EXERCISE DETAILS: Reproduce exactly the lines from the line with "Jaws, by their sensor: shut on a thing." through the line with "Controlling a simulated", both included, and no other lines.

GIVEN INFORMATION:

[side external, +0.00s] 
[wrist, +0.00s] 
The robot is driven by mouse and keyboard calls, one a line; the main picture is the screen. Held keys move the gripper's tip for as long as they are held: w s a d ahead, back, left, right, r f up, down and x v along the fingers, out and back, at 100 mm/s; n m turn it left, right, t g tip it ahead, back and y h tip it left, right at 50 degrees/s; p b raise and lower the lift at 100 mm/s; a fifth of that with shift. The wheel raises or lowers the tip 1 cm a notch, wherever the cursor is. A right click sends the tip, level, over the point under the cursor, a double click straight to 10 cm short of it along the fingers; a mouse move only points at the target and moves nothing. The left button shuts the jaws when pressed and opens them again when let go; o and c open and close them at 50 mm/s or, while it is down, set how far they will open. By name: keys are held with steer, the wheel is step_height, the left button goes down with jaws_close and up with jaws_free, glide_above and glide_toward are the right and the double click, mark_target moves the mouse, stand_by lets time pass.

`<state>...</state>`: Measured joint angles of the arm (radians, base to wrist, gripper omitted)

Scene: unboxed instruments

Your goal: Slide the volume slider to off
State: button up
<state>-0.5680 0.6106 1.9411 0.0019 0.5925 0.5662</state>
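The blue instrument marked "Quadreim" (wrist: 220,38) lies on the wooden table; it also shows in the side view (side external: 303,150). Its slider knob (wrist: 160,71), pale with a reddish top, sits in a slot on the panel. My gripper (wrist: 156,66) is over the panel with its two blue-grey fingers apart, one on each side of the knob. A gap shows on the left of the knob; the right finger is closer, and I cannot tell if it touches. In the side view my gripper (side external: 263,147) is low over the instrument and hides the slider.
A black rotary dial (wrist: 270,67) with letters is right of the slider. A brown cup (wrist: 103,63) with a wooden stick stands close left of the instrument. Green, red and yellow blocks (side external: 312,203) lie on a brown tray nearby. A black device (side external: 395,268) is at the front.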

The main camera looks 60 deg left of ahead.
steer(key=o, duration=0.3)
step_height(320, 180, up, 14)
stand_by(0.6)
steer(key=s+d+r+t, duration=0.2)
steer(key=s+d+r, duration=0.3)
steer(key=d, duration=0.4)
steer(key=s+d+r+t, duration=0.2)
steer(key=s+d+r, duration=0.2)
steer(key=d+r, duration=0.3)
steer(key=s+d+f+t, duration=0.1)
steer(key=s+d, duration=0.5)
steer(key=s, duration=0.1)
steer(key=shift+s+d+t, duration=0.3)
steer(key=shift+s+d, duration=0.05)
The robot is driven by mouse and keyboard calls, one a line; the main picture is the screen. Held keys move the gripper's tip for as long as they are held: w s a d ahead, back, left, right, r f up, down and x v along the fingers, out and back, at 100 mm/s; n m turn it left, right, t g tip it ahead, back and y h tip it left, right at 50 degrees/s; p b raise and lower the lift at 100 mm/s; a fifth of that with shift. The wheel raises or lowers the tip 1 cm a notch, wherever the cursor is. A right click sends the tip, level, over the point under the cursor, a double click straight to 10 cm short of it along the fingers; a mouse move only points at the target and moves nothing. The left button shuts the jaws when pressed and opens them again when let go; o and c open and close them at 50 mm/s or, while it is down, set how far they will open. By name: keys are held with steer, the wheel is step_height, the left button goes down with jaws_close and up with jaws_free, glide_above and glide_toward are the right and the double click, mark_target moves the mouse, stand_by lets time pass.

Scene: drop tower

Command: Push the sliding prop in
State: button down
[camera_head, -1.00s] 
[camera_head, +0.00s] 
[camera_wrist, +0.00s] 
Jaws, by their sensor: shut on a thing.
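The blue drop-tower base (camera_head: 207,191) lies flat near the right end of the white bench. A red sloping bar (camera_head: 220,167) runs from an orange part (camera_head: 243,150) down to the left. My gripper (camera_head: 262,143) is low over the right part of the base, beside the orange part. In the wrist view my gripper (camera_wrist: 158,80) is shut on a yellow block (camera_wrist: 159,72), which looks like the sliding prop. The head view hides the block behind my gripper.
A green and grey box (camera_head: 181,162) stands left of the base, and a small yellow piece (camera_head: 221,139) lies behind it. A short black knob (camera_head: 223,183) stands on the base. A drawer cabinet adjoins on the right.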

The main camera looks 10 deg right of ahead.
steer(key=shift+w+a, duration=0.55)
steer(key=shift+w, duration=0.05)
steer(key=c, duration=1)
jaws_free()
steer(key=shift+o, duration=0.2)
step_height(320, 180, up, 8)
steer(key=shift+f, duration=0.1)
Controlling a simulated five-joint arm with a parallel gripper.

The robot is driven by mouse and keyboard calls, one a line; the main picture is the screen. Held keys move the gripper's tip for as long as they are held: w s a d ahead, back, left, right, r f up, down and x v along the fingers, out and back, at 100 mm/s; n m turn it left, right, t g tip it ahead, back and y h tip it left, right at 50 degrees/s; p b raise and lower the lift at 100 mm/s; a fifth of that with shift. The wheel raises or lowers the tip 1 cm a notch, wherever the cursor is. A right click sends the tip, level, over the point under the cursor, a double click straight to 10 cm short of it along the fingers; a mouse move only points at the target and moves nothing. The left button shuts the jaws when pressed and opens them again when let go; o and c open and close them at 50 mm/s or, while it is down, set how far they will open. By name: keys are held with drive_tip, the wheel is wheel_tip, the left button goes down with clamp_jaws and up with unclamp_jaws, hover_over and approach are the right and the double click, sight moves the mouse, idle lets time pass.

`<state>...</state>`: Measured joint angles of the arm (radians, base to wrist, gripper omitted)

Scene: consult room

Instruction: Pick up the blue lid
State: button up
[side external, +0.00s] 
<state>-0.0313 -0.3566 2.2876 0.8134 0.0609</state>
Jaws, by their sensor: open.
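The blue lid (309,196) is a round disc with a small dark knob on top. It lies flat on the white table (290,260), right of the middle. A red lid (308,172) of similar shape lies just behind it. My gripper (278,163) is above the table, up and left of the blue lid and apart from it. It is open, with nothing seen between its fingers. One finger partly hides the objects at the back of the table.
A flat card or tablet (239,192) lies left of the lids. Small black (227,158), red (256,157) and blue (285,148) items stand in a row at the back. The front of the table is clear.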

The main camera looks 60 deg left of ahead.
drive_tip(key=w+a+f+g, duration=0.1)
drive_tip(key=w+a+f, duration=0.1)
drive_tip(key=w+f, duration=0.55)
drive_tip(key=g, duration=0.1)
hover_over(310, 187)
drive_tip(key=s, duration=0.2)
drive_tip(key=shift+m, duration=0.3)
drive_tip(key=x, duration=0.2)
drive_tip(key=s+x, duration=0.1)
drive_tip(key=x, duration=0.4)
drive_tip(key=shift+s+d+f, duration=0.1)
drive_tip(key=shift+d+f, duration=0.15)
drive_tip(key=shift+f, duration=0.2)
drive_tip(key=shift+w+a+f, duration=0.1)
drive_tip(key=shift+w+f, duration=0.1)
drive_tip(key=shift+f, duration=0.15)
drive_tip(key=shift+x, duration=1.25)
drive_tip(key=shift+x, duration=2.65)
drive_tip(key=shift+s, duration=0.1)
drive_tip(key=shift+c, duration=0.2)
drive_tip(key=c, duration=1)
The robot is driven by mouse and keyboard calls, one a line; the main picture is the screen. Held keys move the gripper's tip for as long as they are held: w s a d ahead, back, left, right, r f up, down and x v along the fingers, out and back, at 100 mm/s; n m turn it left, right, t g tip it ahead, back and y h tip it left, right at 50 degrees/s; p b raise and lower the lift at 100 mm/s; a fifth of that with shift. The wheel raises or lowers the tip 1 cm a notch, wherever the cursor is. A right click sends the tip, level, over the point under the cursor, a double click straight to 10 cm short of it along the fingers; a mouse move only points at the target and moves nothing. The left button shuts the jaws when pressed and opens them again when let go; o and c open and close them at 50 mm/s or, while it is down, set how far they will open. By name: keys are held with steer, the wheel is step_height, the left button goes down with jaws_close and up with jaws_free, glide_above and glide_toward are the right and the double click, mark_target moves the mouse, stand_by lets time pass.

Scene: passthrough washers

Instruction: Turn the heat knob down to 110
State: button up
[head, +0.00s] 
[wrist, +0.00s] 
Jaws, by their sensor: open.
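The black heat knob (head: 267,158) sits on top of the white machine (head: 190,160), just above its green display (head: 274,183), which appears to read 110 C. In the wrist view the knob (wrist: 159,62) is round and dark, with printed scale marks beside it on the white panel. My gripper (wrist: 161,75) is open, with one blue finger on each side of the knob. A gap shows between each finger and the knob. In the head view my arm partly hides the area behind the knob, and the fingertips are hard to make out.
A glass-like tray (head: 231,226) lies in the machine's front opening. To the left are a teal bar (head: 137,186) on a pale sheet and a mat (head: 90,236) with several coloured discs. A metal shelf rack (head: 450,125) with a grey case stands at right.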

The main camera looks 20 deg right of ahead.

EXERCISE ANSWER:
Jaws, by their sensor: shut on a thing.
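The blue drop-tower base (camera_head: 207,191) lies flat near the right end of the white bench. A red sloping bar (camera_head: 220,167) runs from an orange part (camera_head: 243,150) down to the left. My gripper (camera_head: 262,143) is low over the right part of the base, beside the orange part. In the wrist view my gripper (camera_wrist: 158,80) is shut on a yellow block (camera_wrist: 159,72), which looks like the sliding prop. The head view hides the block behind my gripper.
A green and grey box (camera_head: 181,162) stands left of the base, and a small yellow piece (camera_head: 221,139) lies behind it. A short black knob (camera_head: 223,183) stands on the base. A drawer cabinet adjoins on the right.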

The main camera looks 10 deg right of ahead.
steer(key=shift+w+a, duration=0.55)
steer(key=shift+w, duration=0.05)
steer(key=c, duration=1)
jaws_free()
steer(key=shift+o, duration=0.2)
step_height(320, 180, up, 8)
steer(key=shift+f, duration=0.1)
Controlling a simulated five-joint arm with a parallel gripper.

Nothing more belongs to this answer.